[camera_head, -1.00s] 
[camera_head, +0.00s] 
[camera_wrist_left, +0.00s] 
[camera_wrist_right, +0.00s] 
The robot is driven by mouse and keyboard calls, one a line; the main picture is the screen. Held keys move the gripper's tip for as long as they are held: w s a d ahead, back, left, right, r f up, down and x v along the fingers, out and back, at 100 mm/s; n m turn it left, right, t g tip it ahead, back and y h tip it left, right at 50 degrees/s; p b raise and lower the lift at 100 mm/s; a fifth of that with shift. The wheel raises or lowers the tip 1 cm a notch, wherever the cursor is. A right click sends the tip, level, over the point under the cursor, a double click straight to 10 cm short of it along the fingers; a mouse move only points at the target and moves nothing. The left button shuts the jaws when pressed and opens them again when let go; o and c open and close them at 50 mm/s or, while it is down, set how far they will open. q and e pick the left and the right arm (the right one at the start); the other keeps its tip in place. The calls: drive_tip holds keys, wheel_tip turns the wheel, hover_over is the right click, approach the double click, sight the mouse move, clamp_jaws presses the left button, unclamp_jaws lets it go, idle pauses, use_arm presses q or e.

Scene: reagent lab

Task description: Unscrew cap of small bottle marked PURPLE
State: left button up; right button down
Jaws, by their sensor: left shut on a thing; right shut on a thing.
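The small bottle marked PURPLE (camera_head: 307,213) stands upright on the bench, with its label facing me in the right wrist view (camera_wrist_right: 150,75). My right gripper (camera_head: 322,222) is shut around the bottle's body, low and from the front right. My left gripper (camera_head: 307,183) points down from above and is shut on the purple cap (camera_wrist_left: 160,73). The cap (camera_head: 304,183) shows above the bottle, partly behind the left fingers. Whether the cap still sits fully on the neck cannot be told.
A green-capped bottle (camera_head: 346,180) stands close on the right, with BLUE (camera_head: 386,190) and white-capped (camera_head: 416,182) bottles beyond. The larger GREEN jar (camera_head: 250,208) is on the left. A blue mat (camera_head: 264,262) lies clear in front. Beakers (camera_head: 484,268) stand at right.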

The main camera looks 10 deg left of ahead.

====================

- [Aim of the task]
Reproduce each line verbatim.

- [The output]
[camera_head, -1.00s] 
[camera_head, +0.00s] 
[camera_wrist_left, +0.00s] 
[camera_wrist_right, +0.00s] 
The robot is driven by mouse and keyboard calls, one a line; the main picture is the screen. Held keys move the gripper's tip for as long as they are held: w s a d ahead, back, left, right, r f up, down and x v along the fingers, out and back, at 100 mm/s; n m turn it left, right, t g tip it ahead, back and y h tip it left, right at 50 degrees/s; p b raise and lower the lift at 100 mm/s; a fifth of that with shift. The wheel raises or lowers the tip 1 cm a notch, wherever the cursor is. A right click sends the tip, level, over the point under the cursor, a double click straight to 10 cm short of it along the fingers; a mouse move only points at the target and moves nothing. The left button shuts the jaws when pressed and opens them again when let go; o and c open and close them at 50 mm/s or, while it is down, set how far they will open. q and e pick the left and the right arm (the right one at the start); the other keeps its tip in place. The calls: drive_tip holds keys, wheel_tip turns the wheel, hover_over is the right click, approach the double click, sight the mouse move, clamp_jaws presses the left button, unclamp_jaws lets it go, idle pauses, use_arm presses q or e.

Scene: reagent lab

Task description: Unscrew cap of small bottle marked PURPLE
State: left button up; right button down
Jaws, by their sensor: left shut on a thing; right shut on a thing.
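The small bottle marked PURPLE (camera_head: 307,213) stands upright on the bench, with its label facing me in the right wrist view (camera_wrist_right: 150,75). My right gripper (camera_head: 322,222) is shut around the bottle's body, low and from the front right. My left gripper (camera_head: 307,183) points down from above and is shut on the purple cap (camera_wrist_left: 160,73). The cap (camera_head: 304,183) shows above the bottle, partly behind the left fingers. Whether the cap still sits fully on the neck cannot be told.
A green-capped bottle (camera_head: 346,180) stands close on the right, with BLUE (camera_head: 386,190) and white-capped (camera_head: 416,182) bottles beyond. The larger GREEN jar (camera_head: 250,208) is on the left. A blue mat (camera_head: 264,262) lies clear in front. Beakers (camera_head: 484,268) stand at right.

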The main camera looks 10 deg left of ahead.

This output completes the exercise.